# What to produce
Pick out the lines below that include the string "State".

---*---

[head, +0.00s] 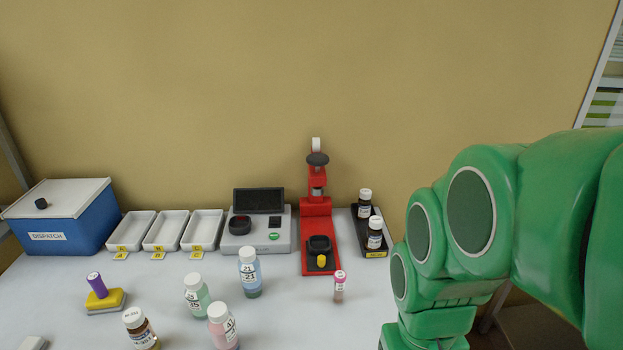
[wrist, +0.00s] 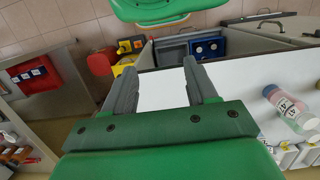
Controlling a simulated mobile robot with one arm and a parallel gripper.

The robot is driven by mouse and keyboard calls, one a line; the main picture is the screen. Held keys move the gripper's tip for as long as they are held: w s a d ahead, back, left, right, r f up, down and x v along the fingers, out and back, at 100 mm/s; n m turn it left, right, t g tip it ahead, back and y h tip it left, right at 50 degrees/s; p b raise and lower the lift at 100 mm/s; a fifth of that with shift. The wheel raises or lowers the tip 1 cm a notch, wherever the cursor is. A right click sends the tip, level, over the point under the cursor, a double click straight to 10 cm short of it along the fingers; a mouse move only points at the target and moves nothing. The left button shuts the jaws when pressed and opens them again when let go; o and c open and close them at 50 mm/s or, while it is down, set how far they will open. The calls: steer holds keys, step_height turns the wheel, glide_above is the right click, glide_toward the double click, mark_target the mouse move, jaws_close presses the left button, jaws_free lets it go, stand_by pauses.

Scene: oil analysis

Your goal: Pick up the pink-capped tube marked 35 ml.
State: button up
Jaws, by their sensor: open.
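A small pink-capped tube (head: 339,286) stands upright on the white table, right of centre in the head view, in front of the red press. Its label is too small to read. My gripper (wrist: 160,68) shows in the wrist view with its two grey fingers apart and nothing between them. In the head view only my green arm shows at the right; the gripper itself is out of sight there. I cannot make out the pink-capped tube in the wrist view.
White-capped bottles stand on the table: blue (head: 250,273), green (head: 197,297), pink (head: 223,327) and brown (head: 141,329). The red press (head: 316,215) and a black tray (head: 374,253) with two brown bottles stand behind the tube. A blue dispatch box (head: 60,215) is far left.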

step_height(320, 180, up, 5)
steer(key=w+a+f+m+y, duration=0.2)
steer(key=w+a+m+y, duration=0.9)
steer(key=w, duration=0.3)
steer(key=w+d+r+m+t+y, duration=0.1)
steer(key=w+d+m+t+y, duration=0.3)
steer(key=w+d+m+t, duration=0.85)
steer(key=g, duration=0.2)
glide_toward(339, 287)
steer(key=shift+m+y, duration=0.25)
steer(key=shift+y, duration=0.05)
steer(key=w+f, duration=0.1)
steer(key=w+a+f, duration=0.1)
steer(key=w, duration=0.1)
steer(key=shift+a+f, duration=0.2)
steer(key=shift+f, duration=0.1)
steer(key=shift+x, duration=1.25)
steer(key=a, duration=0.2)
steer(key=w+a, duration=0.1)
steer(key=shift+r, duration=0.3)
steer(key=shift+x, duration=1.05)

---*---

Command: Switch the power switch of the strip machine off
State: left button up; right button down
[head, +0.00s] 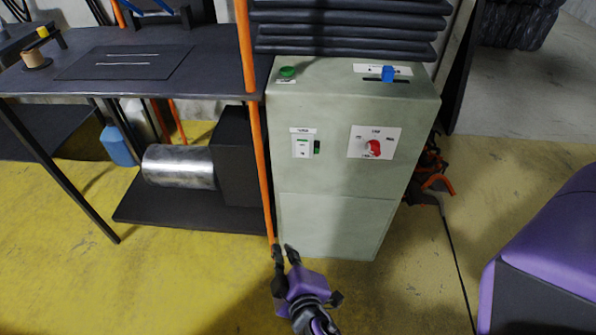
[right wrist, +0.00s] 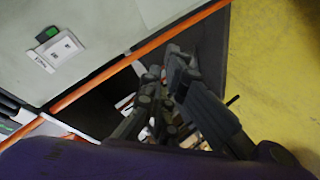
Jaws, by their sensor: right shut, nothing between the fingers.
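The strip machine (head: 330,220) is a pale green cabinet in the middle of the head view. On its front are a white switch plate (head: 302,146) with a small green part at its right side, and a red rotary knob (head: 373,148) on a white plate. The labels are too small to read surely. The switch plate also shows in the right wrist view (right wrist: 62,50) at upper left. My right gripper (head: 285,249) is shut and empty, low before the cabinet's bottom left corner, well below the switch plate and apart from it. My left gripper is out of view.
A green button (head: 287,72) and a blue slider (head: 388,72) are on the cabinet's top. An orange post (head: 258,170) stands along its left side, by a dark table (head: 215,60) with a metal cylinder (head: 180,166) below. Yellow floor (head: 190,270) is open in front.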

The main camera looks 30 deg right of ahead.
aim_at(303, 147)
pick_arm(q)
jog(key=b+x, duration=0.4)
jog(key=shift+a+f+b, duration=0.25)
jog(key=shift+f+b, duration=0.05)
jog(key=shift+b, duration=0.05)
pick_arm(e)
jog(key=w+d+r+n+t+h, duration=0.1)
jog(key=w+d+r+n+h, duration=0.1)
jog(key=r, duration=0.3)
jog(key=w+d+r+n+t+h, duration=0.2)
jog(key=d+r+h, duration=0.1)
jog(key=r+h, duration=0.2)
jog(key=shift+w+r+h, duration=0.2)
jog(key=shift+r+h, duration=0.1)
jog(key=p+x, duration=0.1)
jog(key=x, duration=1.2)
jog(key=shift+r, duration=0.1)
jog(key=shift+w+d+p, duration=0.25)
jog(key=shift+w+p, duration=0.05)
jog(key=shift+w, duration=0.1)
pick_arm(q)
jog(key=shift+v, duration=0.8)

---*---

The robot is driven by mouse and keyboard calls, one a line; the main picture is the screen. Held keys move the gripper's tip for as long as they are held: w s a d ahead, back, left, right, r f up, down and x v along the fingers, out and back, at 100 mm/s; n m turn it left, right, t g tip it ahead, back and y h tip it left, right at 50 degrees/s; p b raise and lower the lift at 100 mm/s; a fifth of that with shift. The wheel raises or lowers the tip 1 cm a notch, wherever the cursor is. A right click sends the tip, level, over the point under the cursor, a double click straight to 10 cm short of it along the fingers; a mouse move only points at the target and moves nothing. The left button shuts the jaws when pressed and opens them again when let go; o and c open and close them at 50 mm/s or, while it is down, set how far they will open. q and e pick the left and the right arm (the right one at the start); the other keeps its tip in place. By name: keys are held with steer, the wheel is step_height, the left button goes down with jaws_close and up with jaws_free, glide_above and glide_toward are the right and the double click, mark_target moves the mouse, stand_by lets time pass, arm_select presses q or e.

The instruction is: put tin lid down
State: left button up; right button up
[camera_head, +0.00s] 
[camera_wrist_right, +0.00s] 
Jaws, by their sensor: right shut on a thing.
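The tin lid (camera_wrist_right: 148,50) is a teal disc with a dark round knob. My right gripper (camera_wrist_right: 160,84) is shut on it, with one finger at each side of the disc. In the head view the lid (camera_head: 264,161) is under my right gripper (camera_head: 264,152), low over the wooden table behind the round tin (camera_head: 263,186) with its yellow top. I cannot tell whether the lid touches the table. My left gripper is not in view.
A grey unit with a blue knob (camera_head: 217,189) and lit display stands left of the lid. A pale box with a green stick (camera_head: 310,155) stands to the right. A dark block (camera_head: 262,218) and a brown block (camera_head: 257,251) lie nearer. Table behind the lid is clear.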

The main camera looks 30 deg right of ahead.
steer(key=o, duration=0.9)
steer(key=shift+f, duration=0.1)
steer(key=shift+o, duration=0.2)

---*---

# Exercise output
State: button up
State: left button up; right button down
State: left button up; right button up

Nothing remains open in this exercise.